# Task statement
For this exercise, write out exactly, and only, the lines running from the line that contains "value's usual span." through the line that contains "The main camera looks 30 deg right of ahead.".

# Data block
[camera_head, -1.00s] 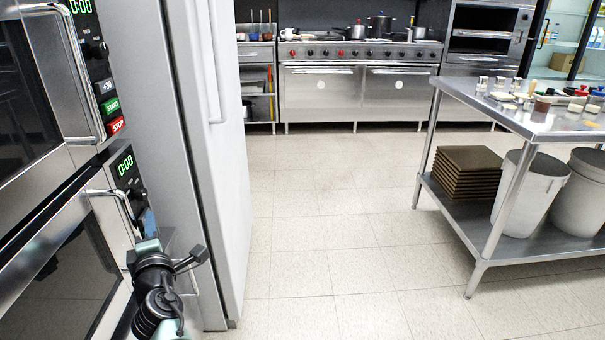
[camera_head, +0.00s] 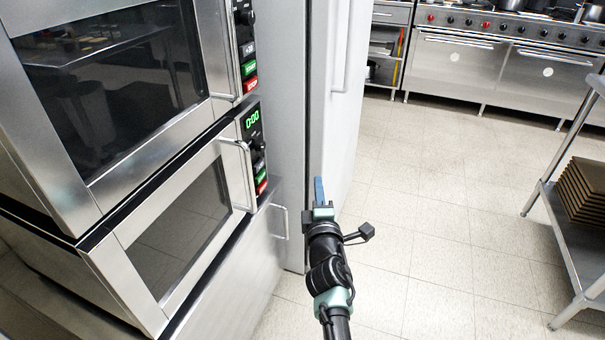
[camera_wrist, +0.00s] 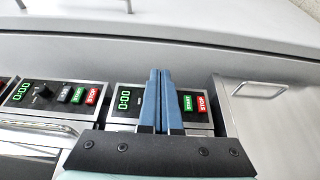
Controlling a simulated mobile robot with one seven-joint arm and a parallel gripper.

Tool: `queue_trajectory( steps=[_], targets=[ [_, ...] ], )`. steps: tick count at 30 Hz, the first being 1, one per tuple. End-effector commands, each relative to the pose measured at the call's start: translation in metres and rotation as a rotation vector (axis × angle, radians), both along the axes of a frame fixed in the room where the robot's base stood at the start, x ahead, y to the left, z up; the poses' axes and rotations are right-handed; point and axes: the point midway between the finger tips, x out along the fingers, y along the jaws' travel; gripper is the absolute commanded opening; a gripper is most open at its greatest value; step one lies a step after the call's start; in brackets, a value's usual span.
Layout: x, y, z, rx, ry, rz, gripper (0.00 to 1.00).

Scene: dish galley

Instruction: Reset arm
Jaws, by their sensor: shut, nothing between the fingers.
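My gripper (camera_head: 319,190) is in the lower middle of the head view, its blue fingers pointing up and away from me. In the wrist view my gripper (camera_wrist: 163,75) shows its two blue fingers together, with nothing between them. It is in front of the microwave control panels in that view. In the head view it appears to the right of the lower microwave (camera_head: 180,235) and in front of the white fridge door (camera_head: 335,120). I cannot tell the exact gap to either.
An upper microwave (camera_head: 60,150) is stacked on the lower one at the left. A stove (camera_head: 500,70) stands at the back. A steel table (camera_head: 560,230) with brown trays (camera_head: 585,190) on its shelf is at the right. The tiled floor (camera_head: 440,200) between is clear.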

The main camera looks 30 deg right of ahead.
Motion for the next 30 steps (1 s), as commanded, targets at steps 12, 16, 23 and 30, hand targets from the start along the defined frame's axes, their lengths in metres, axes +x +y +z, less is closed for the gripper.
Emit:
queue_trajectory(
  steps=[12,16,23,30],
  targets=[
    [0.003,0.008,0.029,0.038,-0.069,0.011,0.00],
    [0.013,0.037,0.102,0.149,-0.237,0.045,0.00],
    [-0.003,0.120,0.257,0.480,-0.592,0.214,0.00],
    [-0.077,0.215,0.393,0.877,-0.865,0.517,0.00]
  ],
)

# Response
Tool: `queue_trajectory( steps=[_], targets=[ [_, ...] ], )`. steps: tick count at 30 Hz, the first being 1, one per tuple. End-effector commands, each relative to the pose measured at the call's start: translation in metres and rotation as a rotation vector (axis × angle, radians), both along the axes of a frame fixed in the room where the robot's base stood at the start, x ahead, y to the left, z up; the poses' axes and rotations are right-handed; point and axes: the point midway between the finger tips, x out along the fingers, y along the jaws' travel; gripper is the absolute commanded opening; a gripper is most open at its greatest value; step one lies a step after the call's start; in brackets, a value's usual span.
Layout: x, y, z, rx, ry, rz, gripper (0.00 to 1.00).

Scene: dish galley

Instruction: Reset arm
Jaws, by their sensor: shut, nothing between the fingers.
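My gripper (camera_head: 319,190) is in the lower middle of the head view, its blue fingers pointing up and away from me. In the wrist view my gripper (camera_wrist: 163,75) shows its two blue fingers together, with nothing between them. It is in front of the microwave control panels in that view. In the head view it appears to the right of the lower microwave (camera_head: 180,235) and in front of the white fridge door (camera_head: 335,120). I cannot tell the exact gap to either.
An upper microwave (camera_head: 60,150) is stacked on the lower one at the left. A stove (camera_head: 500,70) stands at the back. A steel table (camera_head: 560,230) with brown trays (camera_head: 585,190) on its shelf is at the right. The tiled floor (camera_head: 440,200) between is clear.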

The main camera looks 30 deg right of ahead.

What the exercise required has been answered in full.